■ Saved entries
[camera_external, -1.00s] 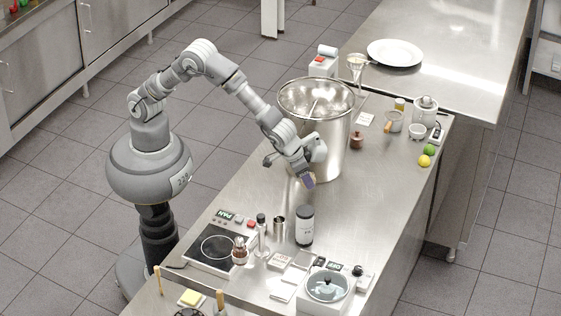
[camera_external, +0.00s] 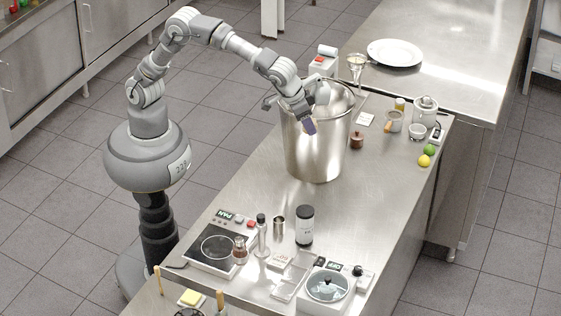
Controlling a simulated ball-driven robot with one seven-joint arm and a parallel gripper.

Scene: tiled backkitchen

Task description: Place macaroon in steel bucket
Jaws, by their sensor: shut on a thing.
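The steel bucket (camera_external: 315,160) stands upright on the steel counter, a tall shiny pail with a wide open top. My gripper (camera_external: 310,127) is shut and points down. In the picture it overlaps the bucket's near rim and upper wall. I cannot tell whether it is over the opening or in front of the wall. A small purple-grey patch shows at its tip. The macaroon is held there, but the fingers mostly hide it and its outline is unclear.
A brown pot (camera_external: 357,140) stands right of the bucket. A dark canister (camera_external: 304,226), a hot plate (camera_external: 212,248) and a scale with a glass bowl (camera_external: 327,287) stand nearer. A lemon (camera_external: 424,160) lies at the right edge. Bare counter (camera_external: 255,190) is left of the bucket.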

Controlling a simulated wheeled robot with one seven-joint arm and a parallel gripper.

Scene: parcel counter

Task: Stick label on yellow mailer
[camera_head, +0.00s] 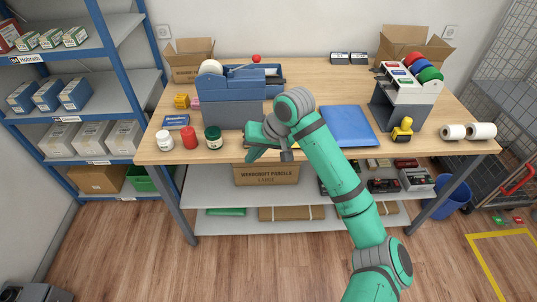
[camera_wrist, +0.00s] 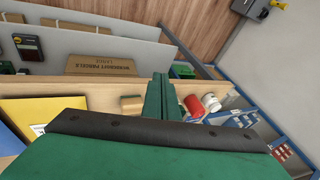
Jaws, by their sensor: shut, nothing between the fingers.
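The yellow mailer (camera_wrist: 42,112) lies flat on the counter at the left of the wrist view; in the head view my arm hides nearly all of it. A small pale patch (camera_wrist: 38,129) shows on the mailer near my gripper's body; I cannot tell whether it is a label. My gripper (camera_head: 250,154) is at the counter's front edge, left of the mailer. Its fingers (camera_wrist: 160,92) are shut together with nothing between them. A blue-grey dispenser (camera_head: 235,112) with a white roll (camera_head: 210,67) stands behind my gripper.
White (camera_head: 164,140), red (camera_head: 189,138) and dark green (camera_head: 212,138) jars stand left of my gripper. A blue mailer (camera_head: 348,126) lies right of my arm. A rack (camera_head: 388,112) and a yellow-handled stamp (camera_head: 402,131) are farther right. A small tan block (camera_wrist: 131,104) sits near the fingers.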

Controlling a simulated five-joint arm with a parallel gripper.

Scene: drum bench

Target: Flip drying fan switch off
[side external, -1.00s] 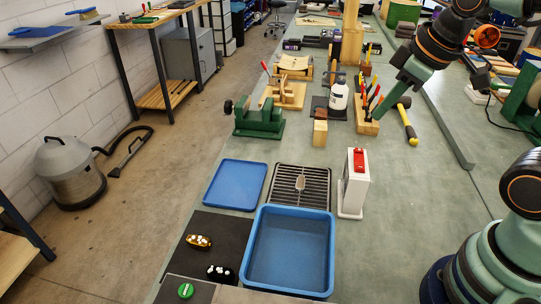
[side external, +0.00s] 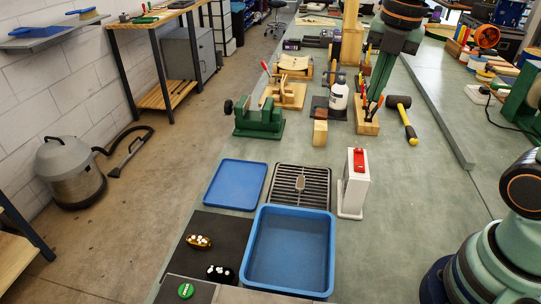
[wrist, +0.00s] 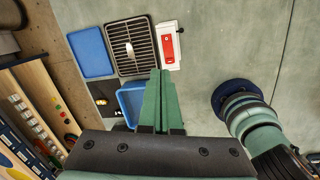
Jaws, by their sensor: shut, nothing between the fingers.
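A white upright box (side external: 354,185) with a red switch (side external: 359,160) on its top face stands right of the black slatted rack. In the wrist view the box (wrist: 168,28) and its red switch (wrist: 169,46) show beyond my fingertips. Which way the switch is thrown is too small to tell.
A slatted rack (side external: 323,176) with a small pale item lies between a flat blue tray (side external: 211,199) and the box. A deep blue tub (side external: 329,240) is in front. Bench right of the box is clear.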

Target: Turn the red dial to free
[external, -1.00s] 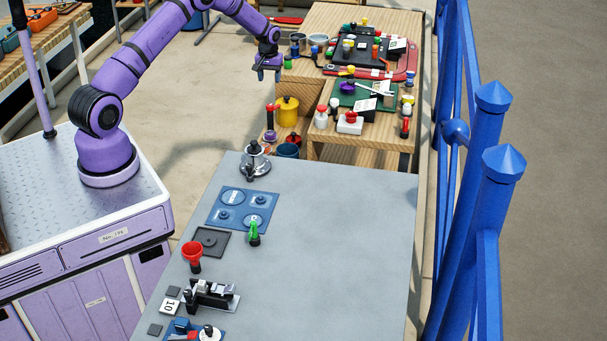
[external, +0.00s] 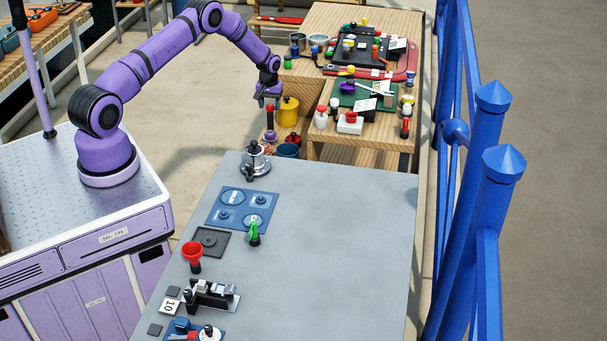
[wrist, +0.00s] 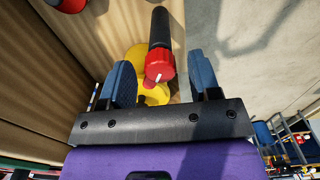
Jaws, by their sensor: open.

■ Task requirements
Using the material above, retype each entry exactly and omit the pictures.

■ Problem solution
[camera_external, -1.00s] 
[camera_external, +0.00s] 
Controlling a simulated ball-driven robot with one seven-joint arm and a parallel gripper.

Scene: tiled backkitchen

Task description: Place macaroon in steel bucket
Jaws, by their sensor: shut on a thing.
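The steel bucket (camera_external: 315,160) stands upright on the steel counter, a tall shiny pail with a wide open top. My gripper (camera_external: 310,127) is shut and points down. In the picture it overlaps the bucket's near rim and upper wall. I cannot tell whether it is over the opening or in front of the wall. A small purple-grey patch shows at its tip. The macaroon is held there, but the fingers mostly hide it and its outline is unclear.
A brown pot (camera_external: 357,140) stands right of the bucket. A dark canister (camera_external: 304,226), a hot plate (camera_external: 212,248) and a scale with a glass bowl (camera_external: 327,287) stand nearer. A lemon (camera_external: 424,160) lies at the right edge. Bare counter (camera_external: 255,190) is left of the bucket.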

Controlling a simulated wheeled robot with one seven-joint arm and a parallel gripper.

Scene: parcel counter

Task: Stick label on yellow mailer
[camera_head, +0.00s] 
[camera_wrist, +0.00s] 
Jaws, by their sensor: shut, nothing between the fingers.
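The yellow mailer (camera_wrist: 42,112) lies flat on the counter at the left of the wrist view; in the head view my arm hides nearly all of it. A small pale patch (camera_wrist: 38,129) shows on the mailer near my gripper's body; I cannot tell whether it is a label. My gripper (camera_head: 250,154) is at the counter's front edge, left of the mailer. Its fingers (camera_wrist: 160,92) are shut together with nothing between them. A blue-grey dispenser (camera_head: 235,112) with a white roll (camera_head: 210,67) stands behind my gripper.
White (camera_head: 164,140), red (camera_head: 189,138) and dark green (camera_head: 212,138) jars stand left of my gripper. A blue mailer (camera_head: 348,126) lies right of my arm. A rack (camera_head: 388,112) and a yellow-handled stamp (camera_head: 402,131) are farther right. A small tan block (camera_wrist: 131,104) sits near the fingers.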

Controlling a simulated five-joint arm with a parallel gripper.

Scene: drum bench

Target: Flip drying fan switch off
[side external, -1.00s] 
[side external, +0.00s] 
[wrist, +0.00s] 
Jaws, by their sensor: shut, nothing between the fingers.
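A white upright box (side external: 354,185) with a red switch (side external: 359,160) on its top face stands right of the black slatted rack. In the wrist view the box (wrist: 168,28) and its red switch (wrist: 169,46) show beyond my fingertips. Which way the switch is thrown is too small to tell.
A slatted rack (side external: 323,176) with a small pale item lies between a flat blue tray (side external: 211,199) and the box. A deep blue tub (side external: 329,240) is in front. Bench right of the box is clear.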

Target: Turn the red dial to free
[external, -1.00s] 
[external, +0.00s] 
[wrist, +0.00s] 
Jaws, by their sensor: open.

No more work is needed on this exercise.